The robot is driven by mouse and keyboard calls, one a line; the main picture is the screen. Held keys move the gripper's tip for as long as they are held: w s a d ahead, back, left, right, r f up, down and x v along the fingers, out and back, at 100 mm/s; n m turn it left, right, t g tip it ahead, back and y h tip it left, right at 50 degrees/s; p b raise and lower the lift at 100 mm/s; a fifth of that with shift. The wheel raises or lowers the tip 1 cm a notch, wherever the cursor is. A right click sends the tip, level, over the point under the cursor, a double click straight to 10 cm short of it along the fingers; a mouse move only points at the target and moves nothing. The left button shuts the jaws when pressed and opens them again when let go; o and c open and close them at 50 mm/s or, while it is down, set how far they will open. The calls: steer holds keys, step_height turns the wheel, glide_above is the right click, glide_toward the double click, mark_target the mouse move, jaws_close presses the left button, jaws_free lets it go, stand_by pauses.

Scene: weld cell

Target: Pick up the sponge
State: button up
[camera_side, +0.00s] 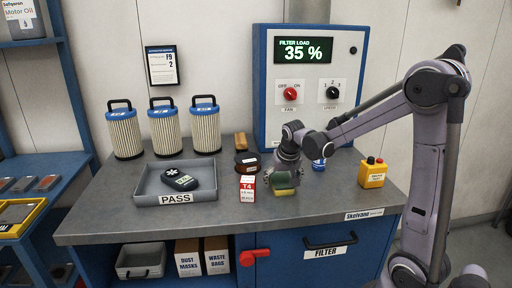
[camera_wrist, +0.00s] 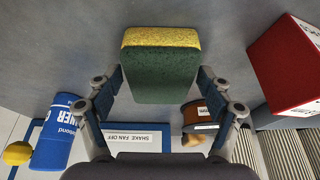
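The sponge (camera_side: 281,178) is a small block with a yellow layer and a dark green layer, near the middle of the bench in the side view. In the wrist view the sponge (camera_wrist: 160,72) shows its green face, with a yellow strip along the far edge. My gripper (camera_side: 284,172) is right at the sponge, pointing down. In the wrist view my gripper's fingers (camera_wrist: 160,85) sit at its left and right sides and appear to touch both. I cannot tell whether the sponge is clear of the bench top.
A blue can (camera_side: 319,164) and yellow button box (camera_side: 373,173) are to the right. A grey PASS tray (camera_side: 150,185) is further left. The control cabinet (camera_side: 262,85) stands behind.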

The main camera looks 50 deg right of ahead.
□ □ □ □ □ □ □
_YOUR TASK_:
Return each line of the data that contains the string "main".

_SOLUTION BELOW_:
The robot is driven by mouse and keyboard calls, one a line; the main picture is the screen. Held keys move the gripper's tip for as long as they are held: w s a d ahead, back, left, right, r f up, down and x v along the fingers, out and back, at 100 mm/s; n m turn it left, right, t g tip it ahead, back and y h tip it left, right at 50 degrees/s; p b raise and lower the lift at 100 mm/s; a fifth of that with shift. The wheel raises or lowers the tip 1 cm a notch, wherever the cursor is. A right click sends the tip, level, over the point under the cursor, a double click straight to 10 cm short of it along the fingers; a mouse move only points at the target and moves nothing. The left button shuts the jaws when pressed and opens them again when let go; o and c open and close them at 50 mm/s or, while it is down, set how far they will open. The calls: steer holds keys, step_height turns the wheel, glide_above is the right click, glide_toward the double click, mark_target the mouse move, jaws_close presses the left button, jaws_free lets it go, stand_by pauses.
The main camera looks 50 deg right of ahead.

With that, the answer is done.